Si capisce bene, dunque, perché la verità su chi abbia ucciso Hariri non convenga più ai libanesi che, pur essendosi affidati a lungo all’istituzione del TSL, preferirebbero adesso una sortita silenziosa dei giudici e degli ispettori dell’ONU dagli affari del paese. I libanesi sono sempre più convinti che la mediazione siro-saudita sia l’unica possibile strada per una distensione delle discordie interconfessionali, mentre temono che le interferenze diplomatiche occidentali, finalizzate a fare in modo che il Tribunale porti a compimento i suoi lavori e Hezbollah venga definitivamente disarmato, possano essere controproducenti. Il Segretario di Stato USA Hillary Clinton pensa che questa sia l’unica strada “per un Libano prospero, democratico e stabile”. Chissà se si è mai chiesta perché le 13.000 unità dell’UNIFIL 2, nel paese dal 2006, non solo non sono riuscite a reperire le armi di Hezbollah ma non hanno nemmeno potuto evitare che gli arsenali del partito di Dio aumentassero.

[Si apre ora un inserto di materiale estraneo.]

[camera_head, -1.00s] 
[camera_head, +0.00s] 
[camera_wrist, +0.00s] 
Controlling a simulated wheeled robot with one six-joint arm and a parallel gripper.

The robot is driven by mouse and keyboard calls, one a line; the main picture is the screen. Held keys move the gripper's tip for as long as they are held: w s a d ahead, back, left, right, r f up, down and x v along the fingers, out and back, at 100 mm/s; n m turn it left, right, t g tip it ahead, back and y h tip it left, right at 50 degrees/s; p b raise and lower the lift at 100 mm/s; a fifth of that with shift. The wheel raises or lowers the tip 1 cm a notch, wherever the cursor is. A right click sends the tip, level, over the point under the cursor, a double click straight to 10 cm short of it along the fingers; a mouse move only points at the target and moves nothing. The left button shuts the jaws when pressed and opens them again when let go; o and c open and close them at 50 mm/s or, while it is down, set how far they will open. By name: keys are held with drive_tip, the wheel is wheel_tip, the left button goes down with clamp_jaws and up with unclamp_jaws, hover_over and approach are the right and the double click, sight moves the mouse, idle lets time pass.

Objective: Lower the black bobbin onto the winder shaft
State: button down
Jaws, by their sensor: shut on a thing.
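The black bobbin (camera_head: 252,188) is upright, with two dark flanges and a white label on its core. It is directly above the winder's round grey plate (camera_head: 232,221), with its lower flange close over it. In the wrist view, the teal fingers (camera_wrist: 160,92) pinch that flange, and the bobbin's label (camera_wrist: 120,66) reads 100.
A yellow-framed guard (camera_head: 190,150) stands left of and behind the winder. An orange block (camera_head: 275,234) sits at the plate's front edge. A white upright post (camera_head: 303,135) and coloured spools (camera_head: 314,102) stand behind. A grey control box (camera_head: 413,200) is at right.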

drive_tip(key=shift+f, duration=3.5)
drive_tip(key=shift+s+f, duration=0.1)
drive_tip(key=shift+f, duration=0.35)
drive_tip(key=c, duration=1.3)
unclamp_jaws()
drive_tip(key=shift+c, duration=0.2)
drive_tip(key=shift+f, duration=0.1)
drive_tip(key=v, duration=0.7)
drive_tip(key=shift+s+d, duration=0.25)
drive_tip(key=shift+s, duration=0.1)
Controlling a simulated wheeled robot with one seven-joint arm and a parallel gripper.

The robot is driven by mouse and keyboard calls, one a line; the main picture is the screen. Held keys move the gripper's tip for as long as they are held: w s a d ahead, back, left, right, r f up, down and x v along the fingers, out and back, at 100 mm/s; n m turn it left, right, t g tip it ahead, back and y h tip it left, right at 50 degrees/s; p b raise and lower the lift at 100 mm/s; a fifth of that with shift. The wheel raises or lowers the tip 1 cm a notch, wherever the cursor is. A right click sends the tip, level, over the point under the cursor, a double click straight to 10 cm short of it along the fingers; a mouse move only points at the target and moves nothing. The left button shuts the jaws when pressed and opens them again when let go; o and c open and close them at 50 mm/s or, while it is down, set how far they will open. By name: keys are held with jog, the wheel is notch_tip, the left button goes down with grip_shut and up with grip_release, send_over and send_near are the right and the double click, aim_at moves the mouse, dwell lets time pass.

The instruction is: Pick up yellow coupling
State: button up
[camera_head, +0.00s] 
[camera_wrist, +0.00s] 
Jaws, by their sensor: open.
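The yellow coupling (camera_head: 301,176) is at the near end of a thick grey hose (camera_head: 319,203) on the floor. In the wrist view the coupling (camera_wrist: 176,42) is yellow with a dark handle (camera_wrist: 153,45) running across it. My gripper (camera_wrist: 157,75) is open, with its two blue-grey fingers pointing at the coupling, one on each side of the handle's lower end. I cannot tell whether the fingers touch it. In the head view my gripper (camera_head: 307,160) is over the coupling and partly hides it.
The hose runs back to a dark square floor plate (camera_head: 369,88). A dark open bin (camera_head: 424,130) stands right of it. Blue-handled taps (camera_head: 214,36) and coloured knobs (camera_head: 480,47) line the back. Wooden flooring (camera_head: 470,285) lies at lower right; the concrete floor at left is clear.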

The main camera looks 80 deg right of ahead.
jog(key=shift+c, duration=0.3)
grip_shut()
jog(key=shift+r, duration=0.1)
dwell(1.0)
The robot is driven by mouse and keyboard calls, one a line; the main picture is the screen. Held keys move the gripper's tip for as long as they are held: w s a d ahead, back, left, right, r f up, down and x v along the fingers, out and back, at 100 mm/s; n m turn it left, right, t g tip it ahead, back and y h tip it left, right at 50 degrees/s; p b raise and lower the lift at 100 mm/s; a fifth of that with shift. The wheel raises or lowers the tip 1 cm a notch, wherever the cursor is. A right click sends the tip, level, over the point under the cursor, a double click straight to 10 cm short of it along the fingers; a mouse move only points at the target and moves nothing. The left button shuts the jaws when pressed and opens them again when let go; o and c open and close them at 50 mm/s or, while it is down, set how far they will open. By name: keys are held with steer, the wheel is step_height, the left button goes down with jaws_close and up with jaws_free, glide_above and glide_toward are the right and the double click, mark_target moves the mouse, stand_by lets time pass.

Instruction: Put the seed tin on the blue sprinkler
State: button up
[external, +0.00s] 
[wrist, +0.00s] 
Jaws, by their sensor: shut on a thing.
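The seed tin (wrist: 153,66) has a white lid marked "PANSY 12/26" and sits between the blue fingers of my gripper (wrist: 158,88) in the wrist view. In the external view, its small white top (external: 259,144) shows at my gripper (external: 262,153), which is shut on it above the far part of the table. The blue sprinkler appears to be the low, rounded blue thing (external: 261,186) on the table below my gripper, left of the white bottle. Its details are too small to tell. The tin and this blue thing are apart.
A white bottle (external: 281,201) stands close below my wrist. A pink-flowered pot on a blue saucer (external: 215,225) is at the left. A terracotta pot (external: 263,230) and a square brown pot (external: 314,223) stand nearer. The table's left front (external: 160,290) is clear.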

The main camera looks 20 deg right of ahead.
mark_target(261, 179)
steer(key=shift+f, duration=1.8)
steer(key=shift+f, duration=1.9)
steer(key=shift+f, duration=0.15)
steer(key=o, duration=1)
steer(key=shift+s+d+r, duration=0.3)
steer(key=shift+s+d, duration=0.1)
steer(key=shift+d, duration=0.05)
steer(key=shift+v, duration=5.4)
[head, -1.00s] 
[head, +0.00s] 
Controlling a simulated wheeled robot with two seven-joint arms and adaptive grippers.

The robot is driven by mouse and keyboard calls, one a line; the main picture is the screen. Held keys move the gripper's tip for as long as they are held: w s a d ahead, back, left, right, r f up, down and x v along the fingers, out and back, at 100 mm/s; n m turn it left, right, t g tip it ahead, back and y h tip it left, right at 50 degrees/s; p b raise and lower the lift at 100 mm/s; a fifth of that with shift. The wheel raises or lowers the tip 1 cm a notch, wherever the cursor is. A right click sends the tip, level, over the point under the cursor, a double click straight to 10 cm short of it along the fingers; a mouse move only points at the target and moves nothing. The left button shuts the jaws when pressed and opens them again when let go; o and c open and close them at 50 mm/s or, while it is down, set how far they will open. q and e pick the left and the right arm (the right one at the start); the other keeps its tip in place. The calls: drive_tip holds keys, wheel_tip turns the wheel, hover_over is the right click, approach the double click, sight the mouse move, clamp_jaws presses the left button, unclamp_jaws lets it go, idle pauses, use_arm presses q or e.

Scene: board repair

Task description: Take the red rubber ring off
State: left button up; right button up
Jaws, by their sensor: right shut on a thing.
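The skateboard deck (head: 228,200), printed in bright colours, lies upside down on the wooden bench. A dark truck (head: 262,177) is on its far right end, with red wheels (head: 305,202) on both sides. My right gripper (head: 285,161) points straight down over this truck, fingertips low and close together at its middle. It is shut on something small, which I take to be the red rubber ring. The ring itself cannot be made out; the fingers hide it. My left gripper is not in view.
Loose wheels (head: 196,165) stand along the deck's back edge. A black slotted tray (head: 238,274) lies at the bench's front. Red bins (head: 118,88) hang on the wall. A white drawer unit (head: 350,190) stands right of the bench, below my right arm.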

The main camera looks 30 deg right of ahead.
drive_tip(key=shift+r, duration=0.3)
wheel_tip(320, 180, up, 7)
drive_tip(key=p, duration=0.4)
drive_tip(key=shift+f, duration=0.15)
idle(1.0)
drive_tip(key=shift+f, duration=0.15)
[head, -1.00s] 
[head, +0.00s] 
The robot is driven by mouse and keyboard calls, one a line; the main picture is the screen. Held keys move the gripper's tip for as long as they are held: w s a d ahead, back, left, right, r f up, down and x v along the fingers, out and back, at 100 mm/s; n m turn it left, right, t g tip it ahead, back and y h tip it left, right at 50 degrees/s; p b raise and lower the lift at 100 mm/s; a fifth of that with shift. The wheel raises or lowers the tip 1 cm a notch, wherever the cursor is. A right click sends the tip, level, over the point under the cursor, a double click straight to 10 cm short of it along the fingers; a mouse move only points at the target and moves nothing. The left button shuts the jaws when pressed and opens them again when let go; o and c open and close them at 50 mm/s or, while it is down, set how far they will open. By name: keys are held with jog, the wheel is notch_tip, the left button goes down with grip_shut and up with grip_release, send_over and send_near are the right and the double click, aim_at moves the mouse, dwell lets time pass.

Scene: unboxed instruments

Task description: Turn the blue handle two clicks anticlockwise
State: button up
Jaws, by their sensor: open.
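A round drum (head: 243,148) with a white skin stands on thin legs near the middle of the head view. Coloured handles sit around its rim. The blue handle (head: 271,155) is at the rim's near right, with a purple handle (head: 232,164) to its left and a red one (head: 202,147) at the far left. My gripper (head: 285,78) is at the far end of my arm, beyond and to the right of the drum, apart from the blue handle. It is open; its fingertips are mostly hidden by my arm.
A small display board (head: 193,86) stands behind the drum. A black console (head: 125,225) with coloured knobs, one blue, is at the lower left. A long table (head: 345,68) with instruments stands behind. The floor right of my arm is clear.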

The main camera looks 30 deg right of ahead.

Nel Dipartimento di Stato americano dovrebbero forse riflettere maggiormente su quanto potere la componente sciita stia assumendo nel paese e su quanto questo renda difficile la gestione degli equilibri interconfessionali all’interno del paese dei Cedri. Ecco perché i sunniti e cristiani – oltre agli altri attori regionali – cercano di evitare a tutti i costi un nuovo conflitto civile. E se la Clinton riflettesse un po’ di più sul fatto che un nuovo scontro interconfessionale potrebbe portare alla costituzione di un nuovo stato arabo e sciita, come quello iracheno e al soldo degli Ayatollah di Teheran, cercherebbe di evitarlo a tutti i costi pure lei.